Music for the Apocalypse #20: Rejoice in the Sun, by Joan Baez

by Apocalypse Womble

Zombies, plague, robots – we all know the traditional ones, but you better fear when the hippies bring apocalypse to the table. ‘Rejoice in the Sun’ is the opening theme to Silent Running, one of the most haunting and visually stunning apocalypse movies, and one that made a very big impression on my four year old mind as I sat completely not getting that the main character is a few chips short in the casino of the mind. He’s a peculiar kind of anti-hero. He’s not witty or rakishly handsome, he’s just so zealously in the right that nobody likes him except some broken down robots he programs to be his friends after he kills everyone else. Ummm.

Basically, Silent Running is the ultimate environmentalist apocalypse movie. Waterworld eat your heart out. The premise of the movie is that we fucked the world so royally that no plants can exist on Earth anymore. We put the ones we had left into biodomes and sent them into space. Then we decided that even having forests in space was an extravagant expense and told the men who had spent their lives protecting and caring for the forests to destroy them and come home. Lowell doesn’t like that, and that’s where it all starts going a bit wrong…
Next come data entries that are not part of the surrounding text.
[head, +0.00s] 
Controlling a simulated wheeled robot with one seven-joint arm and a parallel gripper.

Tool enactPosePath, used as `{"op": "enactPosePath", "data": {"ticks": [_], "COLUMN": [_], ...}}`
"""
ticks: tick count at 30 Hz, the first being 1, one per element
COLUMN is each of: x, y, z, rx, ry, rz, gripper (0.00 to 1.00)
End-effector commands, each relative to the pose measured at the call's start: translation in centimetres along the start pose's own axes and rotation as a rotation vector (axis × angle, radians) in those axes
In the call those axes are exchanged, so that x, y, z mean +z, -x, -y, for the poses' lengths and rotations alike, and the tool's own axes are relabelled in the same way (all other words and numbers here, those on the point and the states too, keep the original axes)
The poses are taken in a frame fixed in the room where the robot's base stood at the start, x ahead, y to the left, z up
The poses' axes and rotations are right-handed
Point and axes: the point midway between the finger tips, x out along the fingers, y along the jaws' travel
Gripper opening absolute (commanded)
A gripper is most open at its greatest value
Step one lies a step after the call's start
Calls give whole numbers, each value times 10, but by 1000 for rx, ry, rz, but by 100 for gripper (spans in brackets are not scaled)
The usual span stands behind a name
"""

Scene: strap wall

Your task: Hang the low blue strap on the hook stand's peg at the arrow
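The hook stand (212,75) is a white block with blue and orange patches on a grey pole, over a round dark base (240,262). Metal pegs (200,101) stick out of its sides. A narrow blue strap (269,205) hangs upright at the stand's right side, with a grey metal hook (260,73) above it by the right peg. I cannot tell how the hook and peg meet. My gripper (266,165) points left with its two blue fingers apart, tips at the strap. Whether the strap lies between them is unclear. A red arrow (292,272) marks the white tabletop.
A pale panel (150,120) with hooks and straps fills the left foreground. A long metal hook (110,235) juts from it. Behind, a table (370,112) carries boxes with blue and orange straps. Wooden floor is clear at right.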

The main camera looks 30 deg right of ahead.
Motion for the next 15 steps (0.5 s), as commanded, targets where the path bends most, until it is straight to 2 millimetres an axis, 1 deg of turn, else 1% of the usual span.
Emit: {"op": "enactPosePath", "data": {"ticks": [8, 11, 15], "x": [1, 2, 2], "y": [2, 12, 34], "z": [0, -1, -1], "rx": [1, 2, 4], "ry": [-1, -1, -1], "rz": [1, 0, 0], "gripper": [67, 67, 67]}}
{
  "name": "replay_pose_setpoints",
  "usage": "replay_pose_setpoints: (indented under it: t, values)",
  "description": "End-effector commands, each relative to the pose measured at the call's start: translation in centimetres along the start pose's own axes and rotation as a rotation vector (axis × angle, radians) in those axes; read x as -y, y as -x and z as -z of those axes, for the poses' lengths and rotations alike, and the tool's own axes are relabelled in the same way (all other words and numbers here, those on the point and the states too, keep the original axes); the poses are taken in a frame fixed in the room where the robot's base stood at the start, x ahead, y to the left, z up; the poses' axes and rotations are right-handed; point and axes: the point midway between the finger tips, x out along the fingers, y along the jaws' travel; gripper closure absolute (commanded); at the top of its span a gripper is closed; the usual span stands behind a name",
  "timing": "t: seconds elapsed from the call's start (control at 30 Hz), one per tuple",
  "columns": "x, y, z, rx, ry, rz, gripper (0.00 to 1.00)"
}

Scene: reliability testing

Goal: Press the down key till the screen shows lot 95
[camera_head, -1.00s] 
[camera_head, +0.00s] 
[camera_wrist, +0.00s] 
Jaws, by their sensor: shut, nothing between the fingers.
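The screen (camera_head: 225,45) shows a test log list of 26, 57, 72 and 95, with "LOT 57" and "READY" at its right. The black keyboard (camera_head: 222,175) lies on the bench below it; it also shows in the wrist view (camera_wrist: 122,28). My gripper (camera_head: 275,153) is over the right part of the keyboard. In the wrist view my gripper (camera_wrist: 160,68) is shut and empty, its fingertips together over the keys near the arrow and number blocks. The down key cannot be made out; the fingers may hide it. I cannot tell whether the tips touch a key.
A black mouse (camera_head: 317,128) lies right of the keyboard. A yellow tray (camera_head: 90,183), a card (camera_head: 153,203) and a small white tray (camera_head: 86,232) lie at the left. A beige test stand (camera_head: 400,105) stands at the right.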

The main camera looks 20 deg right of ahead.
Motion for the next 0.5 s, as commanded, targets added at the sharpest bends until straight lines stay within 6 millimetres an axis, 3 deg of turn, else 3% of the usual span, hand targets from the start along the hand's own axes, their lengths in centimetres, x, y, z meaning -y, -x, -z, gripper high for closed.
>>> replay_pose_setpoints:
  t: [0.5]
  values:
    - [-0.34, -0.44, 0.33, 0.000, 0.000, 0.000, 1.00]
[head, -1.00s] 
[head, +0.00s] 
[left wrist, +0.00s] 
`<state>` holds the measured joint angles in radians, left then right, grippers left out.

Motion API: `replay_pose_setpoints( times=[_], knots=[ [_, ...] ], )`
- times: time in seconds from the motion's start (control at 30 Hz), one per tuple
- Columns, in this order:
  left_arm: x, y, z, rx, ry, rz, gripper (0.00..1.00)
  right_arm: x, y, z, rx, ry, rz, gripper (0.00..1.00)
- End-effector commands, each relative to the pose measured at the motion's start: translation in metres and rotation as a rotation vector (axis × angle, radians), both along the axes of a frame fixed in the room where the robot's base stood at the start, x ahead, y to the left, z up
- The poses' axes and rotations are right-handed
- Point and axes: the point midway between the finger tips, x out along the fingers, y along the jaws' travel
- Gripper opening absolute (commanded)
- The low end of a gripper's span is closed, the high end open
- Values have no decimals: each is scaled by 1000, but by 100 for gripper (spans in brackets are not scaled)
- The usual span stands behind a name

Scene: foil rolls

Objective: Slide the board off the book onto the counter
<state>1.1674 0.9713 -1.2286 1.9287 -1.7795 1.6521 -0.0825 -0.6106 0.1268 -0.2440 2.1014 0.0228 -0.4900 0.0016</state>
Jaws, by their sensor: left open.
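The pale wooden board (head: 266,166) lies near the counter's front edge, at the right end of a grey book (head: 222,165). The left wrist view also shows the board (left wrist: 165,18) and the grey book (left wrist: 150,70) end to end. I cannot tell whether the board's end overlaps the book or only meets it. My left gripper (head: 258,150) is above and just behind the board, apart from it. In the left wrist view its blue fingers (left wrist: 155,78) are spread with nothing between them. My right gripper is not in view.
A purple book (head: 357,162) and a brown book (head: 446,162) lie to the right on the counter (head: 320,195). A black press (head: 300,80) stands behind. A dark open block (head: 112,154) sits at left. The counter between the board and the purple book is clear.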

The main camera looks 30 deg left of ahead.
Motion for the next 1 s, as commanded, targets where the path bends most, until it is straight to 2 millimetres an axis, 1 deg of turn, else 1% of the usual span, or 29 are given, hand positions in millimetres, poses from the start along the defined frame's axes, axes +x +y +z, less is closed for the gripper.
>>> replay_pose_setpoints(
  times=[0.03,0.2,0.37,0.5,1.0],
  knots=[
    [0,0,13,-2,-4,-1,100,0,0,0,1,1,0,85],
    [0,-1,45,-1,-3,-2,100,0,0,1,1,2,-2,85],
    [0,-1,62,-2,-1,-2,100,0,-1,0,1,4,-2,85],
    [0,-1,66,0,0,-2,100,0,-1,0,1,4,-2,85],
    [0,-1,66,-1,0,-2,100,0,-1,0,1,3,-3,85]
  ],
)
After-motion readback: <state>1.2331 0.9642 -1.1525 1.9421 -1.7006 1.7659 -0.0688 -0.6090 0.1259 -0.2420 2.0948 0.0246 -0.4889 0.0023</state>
Anyway, there’s nothing quite like singing in the end of the world with the clear, resonating voice of Joan Baez:

This song features the lyric: ‘Gather your children to your side… Tell them all they love will die’ but carries on cheerfully to recommend Grow Your Own as a solution:

Tell them it’s not too late
Cultivate, one by one
Tell them to harvest and rejoice
In the sun

Let’s just say: it’s a song after my own heart. Even if you’re in space, you still have to dig for when the canned goods run out.